Caroline Steel
Caroline Steel windt er geen doekjes om. Het boek is het resultaat van een obsessie, een voedselobsessie, en meestal leidt dat, ongewild, tot obesitas. Maar wat een boek!
“De hongerige stad” is het resultaat van zeven jaar werken en een héél leven lang research. Op haar tiende besliste ze architect te worden. Intussen doceert ze aan de London School of Economics, de London Metropolitan University en aan de Cambridge University. De Nederlandse vertaling van haar boek The Hungry City (2008) verscheen in 2011 bij Nai Uitgevers.

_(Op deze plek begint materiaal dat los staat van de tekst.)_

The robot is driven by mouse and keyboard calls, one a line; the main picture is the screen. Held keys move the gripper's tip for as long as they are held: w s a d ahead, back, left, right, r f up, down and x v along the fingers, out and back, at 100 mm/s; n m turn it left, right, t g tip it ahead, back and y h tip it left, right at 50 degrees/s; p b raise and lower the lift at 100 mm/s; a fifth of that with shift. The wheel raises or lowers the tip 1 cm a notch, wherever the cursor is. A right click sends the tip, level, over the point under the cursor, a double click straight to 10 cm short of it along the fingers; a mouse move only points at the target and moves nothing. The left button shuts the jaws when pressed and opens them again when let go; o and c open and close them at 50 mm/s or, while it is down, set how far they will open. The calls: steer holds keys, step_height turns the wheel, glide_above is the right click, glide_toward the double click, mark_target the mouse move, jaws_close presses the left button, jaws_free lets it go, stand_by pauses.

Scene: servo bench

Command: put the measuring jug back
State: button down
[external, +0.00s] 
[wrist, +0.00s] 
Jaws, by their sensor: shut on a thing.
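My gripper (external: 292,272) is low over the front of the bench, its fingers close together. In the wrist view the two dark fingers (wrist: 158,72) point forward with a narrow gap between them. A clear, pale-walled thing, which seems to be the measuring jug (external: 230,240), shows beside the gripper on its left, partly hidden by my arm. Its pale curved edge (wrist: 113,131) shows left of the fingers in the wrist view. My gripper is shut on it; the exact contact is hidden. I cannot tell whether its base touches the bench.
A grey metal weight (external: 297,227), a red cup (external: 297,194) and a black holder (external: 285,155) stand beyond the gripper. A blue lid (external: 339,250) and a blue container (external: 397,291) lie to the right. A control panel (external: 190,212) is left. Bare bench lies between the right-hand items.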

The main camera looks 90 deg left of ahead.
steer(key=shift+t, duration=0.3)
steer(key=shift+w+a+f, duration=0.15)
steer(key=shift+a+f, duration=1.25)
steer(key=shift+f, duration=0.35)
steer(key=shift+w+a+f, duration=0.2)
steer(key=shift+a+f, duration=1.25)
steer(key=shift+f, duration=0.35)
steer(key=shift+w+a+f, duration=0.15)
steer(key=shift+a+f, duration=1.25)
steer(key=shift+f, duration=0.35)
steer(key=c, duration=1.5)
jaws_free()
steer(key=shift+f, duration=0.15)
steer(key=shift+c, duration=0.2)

“De hongerige stad” is het resultaat van zeven jaar werken en een héél leven lang research. Op haar tiende besliste ze architect te worden. Intussen doceert ze aan de London School of Economics, de London Metropolitan University en aan de Cambridge University. De Nederlandse vertaling van haar boek The Hungry City (2008) verscheen in 2011 bij Nai Uitgevers.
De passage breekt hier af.